Course Number: 90-904

Research Seminar in Machine Learning and Policy

Units: 12

This research seminar is intended for Ph.D. students in Heinz College, the Machine Learning Department, and other university departments who wish to engage in cutting-edge research at the intersection of machine learning and public policy. Qualified master's students may also enroll with permission of the instructor; all students are expected to have some prior background in machine learning and/or artificial intelligence (10-601, 10-701, 90-866, or a similar course).

The course has three main objectives: 1) to facilitate in-depth discussions of current research articles and essential topics in machine learning and policy, 2) to benefit the students' own ongoing research projects through presentations, critiques, and discussions, and 3) to encourage interdisciplinary research collaborations between students in Heinz, MLD, and other departments. We plan to achieve these goals through a discussion-based course format: students will present and discuss current research articles on selected topics in machine learning and policy, as well as giving presentations on their ongoing research projects and/or smaller-scale course projects in this domain.
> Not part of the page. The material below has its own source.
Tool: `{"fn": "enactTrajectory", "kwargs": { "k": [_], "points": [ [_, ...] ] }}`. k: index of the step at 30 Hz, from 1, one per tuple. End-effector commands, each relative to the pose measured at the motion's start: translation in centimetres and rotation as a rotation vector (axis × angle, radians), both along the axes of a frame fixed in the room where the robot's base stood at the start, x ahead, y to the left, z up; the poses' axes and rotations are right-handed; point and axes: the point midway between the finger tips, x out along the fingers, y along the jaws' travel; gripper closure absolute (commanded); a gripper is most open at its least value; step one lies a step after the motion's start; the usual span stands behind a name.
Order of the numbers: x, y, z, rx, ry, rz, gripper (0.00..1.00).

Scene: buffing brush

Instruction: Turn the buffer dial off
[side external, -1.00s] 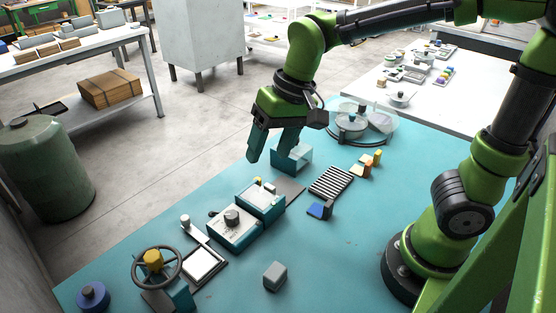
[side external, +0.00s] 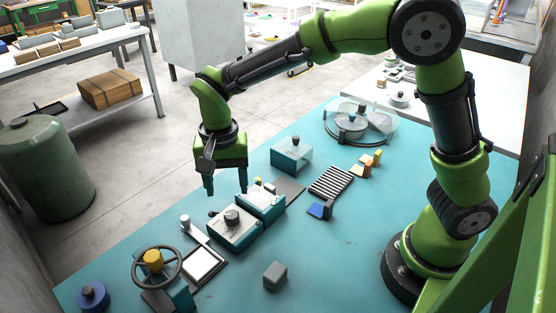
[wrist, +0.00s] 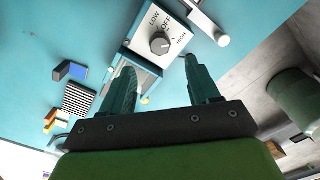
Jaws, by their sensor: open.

This course is meant to provide in-depth coverage of selected topics in machine learning and policy. While the set of discussion topics will vary from semester to semester, examples include:

Which policy problems are, and are not, amenable to application of machine learning techniques?
How can we integrate machine learning methodologies with core policy methods from econometrics, statistics, management science, and organizational behavior?
How can we use prediction methods (classification and regression) to inform policy decisions?
How can we use Bayesian networks and other graphical models to understand the relationships between variables in policy domains?
How can we combine machine learning and operations research methodologies to find patterns in massive datasets? How can such data mining techniques be used for the public good without violating individual privacy?
How can we integrate approaches to modeling and mining of social network data with a policy-based understanding of the formation and evolution of social ties?
How can we channel the "wisdom of crowds" into productive tasks (e.g. games with a purpose, prediction markets).
How can we make machine learning systems valuable to users in real-world application domains?